Anomaly 2 is “reverse tower defense.” I’m able to get some satisfaction out of the core task of keeping a system chugging along happily. The game is fine, truly. If the aesthetic were at all palatable, I’d play it. That is, if this exact game were reskinned to be monkeys throwing coconuts at alligators, with a string quartet playing in the background, I’d probably have played the whole thing. But did you see that trailer? This is a game that repeatedly plays a clip of a guy saying “I love the smell of napalm in the morning!” in the middle of the action. I’m not sure the writers fully understood what napalm is, or indeed, where that quote comes from and what it signifies. Sorry boys, no time to think about that because we’re goin’ in — in three… two… one… LOCK AND LOAD, BABY!!!
That wraps up the games purchased on 12/18/13. Except it doesn’t, because a week later, on 12/24/13, the same bundle got three more games retroactively added to it:
• Solar 2 (2011): Murudai (= Jay Watts) (Australia) [played for 2.5 hrs]

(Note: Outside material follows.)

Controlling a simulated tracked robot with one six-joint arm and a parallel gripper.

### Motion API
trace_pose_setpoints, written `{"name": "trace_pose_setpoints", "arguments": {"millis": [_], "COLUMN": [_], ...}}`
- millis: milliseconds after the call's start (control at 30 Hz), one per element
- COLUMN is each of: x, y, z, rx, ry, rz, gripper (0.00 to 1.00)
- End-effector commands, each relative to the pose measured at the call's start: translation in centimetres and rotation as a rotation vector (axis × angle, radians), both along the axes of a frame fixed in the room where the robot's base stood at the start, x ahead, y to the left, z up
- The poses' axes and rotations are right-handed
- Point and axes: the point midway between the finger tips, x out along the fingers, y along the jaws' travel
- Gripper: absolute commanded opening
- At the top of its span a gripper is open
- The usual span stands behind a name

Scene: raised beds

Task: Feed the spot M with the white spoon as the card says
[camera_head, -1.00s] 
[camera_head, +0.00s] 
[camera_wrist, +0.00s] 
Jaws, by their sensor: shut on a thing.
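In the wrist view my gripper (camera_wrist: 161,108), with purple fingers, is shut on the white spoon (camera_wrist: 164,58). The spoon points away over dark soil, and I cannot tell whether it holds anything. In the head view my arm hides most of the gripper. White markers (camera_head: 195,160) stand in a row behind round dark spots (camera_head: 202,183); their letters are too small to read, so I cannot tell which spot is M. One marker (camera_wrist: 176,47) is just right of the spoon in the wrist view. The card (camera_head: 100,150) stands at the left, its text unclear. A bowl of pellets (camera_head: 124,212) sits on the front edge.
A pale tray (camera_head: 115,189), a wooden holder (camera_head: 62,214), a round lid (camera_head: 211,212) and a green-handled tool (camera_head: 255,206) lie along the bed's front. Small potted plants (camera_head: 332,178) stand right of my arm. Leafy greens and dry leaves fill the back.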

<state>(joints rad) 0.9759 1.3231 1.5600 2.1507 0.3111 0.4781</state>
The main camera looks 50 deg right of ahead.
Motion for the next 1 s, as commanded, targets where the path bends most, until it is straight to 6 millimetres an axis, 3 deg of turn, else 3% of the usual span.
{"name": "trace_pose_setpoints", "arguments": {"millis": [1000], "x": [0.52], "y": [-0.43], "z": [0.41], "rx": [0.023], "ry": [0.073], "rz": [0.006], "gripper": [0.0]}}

• Bad Hotel (2012): Lucky Frame (Edinburgh, Scotland) [played for .75 hrs]
Solar 2 is a simple zone-out-and-float-around game. I like the scale of the thing: it’s just this toy; this is all it does. That’s how video games used to be: poems in one stanza. Limitations invite investment; they also give the experience of depth more immediately and quickly. My two and a half hours felt nice and full. I floated around listening to the nice music, getting bigger and smaller, growing little spaceman civilizations and then losing them, smashing into things, devouring the universe, and so on and so forth. Lovely, sweet. Not necessarily memorable.
Bad Hotel is a very literal tower defense game with a cheerfully conspicuous visual style (one which I would characterize as “so lately I’ve really been getting into graphic design”) and a music-generating feature (: the blocks go plinket-a-pop bip!, plinket-a-pop bip!, plinket-a-pop bip! until uh-oh two of them exploded; now they go plink-a smerr, plink-a smerr, plink-a smerr… and so on and so forth). It’s not exactly balanced but it’s perfectly playable. It’s also clearly an iPhone game, meant to be played with one finger, not with a mouse. And also not played for very long. 45 minutes isn’t me getting fed up; it was just the right amount of time.
• The Bard’s Tale (2004): inXile Entertainment (Newport Beach, CA) [played for .75 hrs]
Yes, I agree, the trailer makes this look unforgivably tacky, but in action I got the impression that it might well divert me in spite of itself. Unfortunately it’s not properly compatible with modern controllers, and the keyboard controls struck me as ungainly. So I’m passing. Sorry, bard. (As a bonus, it’s also got ye olde 80s “Bard’s Tale” games embedded in it on an Apple IIGS emulator, but those would be fairly punishing to play now, I think, so I’m not even trying. I’m bad enough with RPGs as it is.)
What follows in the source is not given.